Posted: Thursday, January 24, 2013 12:00 PM
No strikes materialize; grain continues to flow
The flow of grain through Northwest export terminals has been uninterrupted since grain handlers imposed a labor contract rejected by the longshoremen's union nearly a month ago.
"At the moment, it seems to be quiet," said Pat McCormick, a spokesman for several grain handlers in the region.
The prospect of labor disruptions at several export terminals worried farmers and grain elevators who could have faced a backed-up pipeline of wheat and other crops.
However, no strikes or lockouts have materialized since the labor contract was unilaterally imposed by several handlers in late December, which could indicate the conflict is headed for the legal arena.
The International Longshore and Warehouse Union may have decided that it's not in the best interest of workers to strike against the contract, which members resoundingly rejected in a vote late last year, said Henry Drummonds, a professor specializing in labor law at Lewis & Clark Law School.
Initiating an "economic strike" at this point could put longshoremen at risk of being permanently replaced by the grain handlers, he said. "It's been used less and less in American labor relations."
A spokeswoman for the ILWU did not respond to requests for comment from Capital Press.
The longshoremen's union has six months since the contract's enactment to file a charge of unfair labor practices with the National Labor Relations Board, a federal agency that oversees such conflicts.
If the regional office of the NLRB finds there is a reasonable basis for such a charge, it can then issue a complaint and prosecute the case against the grain handlers on behalf of the union.
If an administrative law judge with NLRB decides the grain handlers prematurely imposed the contract without having reached a "bargaining impasse," that would be considered an unfair labor practice.
Grain handlers could then be ordered back to the negotiating table.
Such a finding would also allow the longshoremen to engage in an "unfair labor practice strike," which carries less risk because the handlers wouldn't have the right to replace workers permanently, Drummonds said.
"The employer has to take you back when you're ready to go back to work," he said.
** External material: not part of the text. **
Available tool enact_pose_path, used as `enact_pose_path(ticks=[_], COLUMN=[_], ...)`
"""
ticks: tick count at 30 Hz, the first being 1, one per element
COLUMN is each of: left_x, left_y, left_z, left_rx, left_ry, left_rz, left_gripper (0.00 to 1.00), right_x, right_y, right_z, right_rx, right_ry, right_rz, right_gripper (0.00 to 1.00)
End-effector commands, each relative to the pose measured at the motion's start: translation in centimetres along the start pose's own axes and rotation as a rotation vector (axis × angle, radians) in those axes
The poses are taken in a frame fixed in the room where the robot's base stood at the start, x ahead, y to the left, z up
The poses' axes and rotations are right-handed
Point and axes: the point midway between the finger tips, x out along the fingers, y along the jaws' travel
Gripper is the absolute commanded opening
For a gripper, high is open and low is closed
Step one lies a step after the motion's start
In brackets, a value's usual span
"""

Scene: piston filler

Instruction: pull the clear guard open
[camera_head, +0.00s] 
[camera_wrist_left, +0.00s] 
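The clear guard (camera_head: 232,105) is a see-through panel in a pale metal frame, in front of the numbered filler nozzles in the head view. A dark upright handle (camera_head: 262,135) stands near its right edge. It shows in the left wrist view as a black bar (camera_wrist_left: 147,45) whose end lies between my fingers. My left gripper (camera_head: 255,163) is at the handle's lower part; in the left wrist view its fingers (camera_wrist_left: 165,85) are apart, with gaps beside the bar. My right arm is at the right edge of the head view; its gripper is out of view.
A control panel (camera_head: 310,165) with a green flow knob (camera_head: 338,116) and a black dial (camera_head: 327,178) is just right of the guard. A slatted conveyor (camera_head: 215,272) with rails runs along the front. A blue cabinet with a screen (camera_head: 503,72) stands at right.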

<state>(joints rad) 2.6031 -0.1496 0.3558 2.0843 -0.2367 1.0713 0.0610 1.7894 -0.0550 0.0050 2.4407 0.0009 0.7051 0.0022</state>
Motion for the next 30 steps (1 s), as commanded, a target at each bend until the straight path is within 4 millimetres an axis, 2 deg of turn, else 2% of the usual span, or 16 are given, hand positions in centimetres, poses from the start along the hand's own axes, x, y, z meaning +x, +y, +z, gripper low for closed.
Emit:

Deciding if a bargaining impasse has been reached involves a "complicated area of the law" but is ultimately based on whether there's a reasonable basis that a compromise can still be reached, Drummonds said.
An administrative law judge would consider the history of negotiations, how often the parties met, and how much their proposals differed, he said. "It's not a completely subjective inquiry."
The dispute between longshoremen and the grain handlers relates to work rules, not wages and benefits.
Grain handlers have said they want more flexibility in hiring and the ability to use grain elevator employees to help load ships. The ILWU has said their contract undermines safety.
A previous contract between the grain handlers and longshoremen expired in late September 2012, leading to concerns about potential export disruptions as the parties negotiated but were unable to reach a deal.
The owners of four export terminals in Vancouver and Seattle, Wash., and Portland, Ore., imposed the labor contract on Dec. 27 even though more than 90 percent of the union's members had voted against it.
One company, Temco, has split off from the other owners to negotiate separately with longshoremen who work at two terminals in Portland and Tacoma, Wash.